⟨

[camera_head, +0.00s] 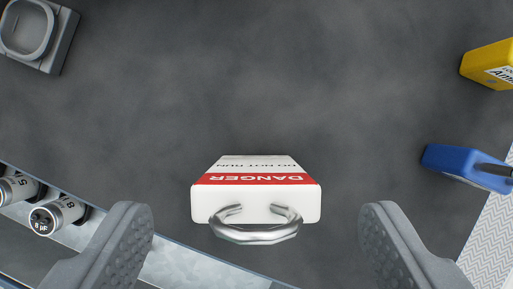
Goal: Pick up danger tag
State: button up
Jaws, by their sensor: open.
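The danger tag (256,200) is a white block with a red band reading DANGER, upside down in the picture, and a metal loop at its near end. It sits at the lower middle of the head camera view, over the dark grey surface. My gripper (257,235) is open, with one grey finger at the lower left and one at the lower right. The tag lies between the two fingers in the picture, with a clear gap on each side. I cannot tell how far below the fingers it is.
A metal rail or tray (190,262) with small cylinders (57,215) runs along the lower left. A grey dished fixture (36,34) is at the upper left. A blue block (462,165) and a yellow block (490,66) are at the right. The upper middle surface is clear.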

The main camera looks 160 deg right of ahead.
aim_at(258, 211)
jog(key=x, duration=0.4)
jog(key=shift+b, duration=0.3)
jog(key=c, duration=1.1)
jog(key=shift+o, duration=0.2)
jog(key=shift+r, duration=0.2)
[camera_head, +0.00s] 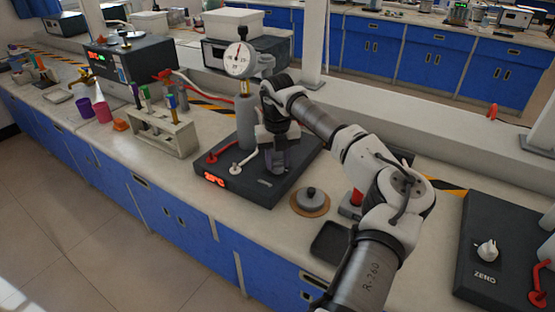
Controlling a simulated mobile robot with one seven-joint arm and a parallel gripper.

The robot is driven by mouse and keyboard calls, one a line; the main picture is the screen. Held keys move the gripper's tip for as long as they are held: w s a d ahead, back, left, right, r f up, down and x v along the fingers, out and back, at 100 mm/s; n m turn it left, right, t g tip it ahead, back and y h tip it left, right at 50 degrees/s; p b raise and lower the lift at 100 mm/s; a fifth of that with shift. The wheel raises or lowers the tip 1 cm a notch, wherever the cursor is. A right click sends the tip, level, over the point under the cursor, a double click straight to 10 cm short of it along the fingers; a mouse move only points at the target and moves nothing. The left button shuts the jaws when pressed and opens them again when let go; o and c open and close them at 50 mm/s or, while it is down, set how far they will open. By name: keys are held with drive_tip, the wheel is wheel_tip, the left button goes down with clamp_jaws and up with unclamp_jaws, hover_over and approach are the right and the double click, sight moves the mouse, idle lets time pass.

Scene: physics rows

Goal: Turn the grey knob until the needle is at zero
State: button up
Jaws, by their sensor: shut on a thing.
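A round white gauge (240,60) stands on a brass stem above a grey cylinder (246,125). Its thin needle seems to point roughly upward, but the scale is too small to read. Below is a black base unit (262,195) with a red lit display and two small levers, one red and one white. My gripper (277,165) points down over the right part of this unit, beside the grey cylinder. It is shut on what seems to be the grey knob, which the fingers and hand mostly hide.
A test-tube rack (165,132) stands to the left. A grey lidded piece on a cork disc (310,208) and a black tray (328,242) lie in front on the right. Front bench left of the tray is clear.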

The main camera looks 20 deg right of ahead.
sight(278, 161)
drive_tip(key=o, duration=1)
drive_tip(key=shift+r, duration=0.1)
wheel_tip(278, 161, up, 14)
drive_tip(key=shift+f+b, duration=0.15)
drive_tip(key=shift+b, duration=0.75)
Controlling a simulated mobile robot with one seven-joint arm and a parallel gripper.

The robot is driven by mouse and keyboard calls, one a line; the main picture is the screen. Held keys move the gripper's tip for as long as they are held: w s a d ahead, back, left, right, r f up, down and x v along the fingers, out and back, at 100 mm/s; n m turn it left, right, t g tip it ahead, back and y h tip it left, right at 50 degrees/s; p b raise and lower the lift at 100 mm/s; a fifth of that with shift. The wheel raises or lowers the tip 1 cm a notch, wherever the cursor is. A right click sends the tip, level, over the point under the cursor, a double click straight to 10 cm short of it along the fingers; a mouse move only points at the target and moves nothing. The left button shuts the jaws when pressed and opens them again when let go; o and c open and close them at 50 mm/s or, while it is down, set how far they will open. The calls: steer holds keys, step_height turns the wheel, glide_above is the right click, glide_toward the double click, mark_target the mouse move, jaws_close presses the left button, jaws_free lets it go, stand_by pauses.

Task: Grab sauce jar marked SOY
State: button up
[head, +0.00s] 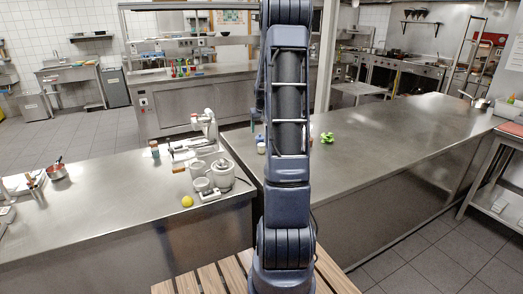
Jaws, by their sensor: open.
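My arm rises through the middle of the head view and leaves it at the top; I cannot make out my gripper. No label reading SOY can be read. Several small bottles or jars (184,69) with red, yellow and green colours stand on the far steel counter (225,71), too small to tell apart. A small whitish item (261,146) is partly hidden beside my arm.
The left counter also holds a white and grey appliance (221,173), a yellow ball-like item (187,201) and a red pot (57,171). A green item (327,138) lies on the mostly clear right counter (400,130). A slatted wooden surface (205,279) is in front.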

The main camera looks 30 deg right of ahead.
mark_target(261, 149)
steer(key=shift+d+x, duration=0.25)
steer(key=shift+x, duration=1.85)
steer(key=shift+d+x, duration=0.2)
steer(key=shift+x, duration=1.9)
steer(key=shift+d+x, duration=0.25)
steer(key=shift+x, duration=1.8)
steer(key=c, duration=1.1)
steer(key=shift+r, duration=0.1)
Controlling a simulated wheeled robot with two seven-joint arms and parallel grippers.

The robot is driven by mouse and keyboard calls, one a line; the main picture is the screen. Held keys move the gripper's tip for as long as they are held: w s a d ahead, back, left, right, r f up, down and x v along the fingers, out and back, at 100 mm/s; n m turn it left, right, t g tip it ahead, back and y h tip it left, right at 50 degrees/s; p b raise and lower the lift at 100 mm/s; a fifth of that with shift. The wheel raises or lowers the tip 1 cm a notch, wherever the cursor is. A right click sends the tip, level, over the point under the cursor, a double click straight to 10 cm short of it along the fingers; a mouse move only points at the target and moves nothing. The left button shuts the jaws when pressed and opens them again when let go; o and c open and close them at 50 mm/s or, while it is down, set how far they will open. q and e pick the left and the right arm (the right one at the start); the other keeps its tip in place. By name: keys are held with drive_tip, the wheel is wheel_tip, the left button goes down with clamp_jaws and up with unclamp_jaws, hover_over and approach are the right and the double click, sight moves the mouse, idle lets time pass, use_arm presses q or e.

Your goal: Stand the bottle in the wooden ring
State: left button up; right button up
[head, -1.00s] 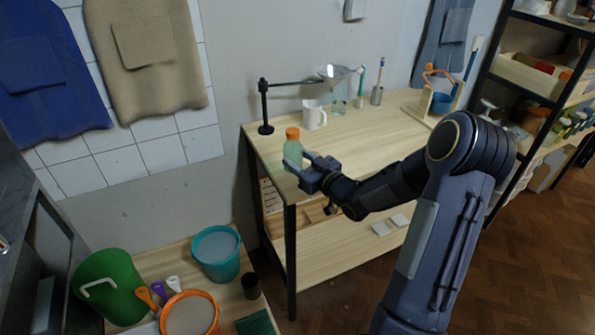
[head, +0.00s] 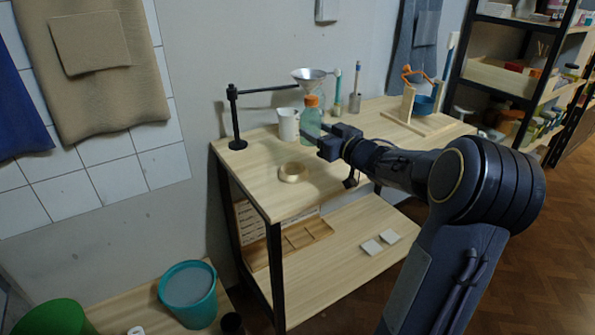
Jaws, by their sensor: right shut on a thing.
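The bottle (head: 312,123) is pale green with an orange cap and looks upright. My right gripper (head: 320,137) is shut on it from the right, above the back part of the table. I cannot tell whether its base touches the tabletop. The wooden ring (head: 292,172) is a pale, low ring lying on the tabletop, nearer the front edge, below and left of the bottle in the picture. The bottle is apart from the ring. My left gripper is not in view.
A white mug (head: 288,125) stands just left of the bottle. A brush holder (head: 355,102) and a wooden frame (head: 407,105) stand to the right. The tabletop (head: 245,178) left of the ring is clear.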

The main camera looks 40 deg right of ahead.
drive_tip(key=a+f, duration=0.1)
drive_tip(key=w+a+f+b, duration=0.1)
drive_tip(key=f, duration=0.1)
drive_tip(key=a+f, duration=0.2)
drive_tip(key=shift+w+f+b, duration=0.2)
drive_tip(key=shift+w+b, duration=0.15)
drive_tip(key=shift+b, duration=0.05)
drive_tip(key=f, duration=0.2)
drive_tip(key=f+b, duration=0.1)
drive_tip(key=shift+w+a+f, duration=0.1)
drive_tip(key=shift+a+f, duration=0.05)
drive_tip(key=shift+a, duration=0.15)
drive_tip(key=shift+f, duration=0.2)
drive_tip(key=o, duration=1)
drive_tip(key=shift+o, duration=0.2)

⟩
⟨

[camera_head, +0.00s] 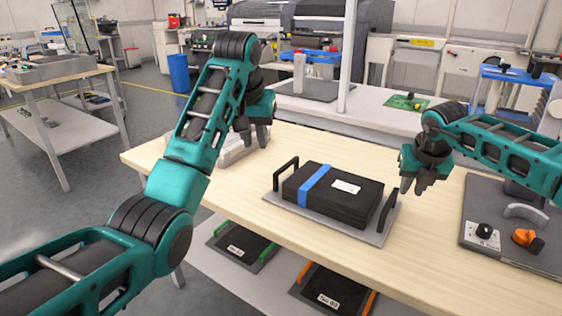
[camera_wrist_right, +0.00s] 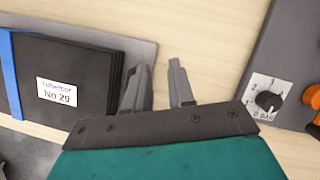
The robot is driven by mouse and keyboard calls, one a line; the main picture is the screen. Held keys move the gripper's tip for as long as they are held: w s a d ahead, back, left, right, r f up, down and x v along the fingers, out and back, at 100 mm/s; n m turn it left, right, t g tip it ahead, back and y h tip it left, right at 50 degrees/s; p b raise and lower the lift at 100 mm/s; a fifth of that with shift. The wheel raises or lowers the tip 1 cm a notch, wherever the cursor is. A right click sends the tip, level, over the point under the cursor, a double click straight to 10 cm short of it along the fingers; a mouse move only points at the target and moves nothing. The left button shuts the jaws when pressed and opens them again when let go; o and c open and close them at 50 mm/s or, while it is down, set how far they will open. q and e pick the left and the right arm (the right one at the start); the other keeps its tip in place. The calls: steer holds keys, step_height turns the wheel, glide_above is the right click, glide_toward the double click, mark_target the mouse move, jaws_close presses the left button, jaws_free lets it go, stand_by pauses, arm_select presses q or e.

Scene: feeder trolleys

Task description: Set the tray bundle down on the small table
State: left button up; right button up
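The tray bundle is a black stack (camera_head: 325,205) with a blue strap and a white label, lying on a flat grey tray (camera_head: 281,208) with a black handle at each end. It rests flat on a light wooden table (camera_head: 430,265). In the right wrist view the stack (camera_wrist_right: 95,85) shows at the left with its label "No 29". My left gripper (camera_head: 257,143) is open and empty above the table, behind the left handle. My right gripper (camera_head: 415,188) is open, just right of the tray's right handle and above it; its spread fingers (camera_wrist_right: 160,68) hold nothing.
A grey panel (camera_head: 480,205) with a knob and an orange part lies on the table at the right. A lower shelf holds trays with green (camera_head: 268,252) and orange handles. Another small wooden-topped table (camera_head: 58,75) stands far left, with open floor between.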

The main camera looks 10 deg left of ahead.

⟩

Identify the lines that contain the string "Scene", and copy every one of them.

Scene: physics rows
Scene: feeder trolleys

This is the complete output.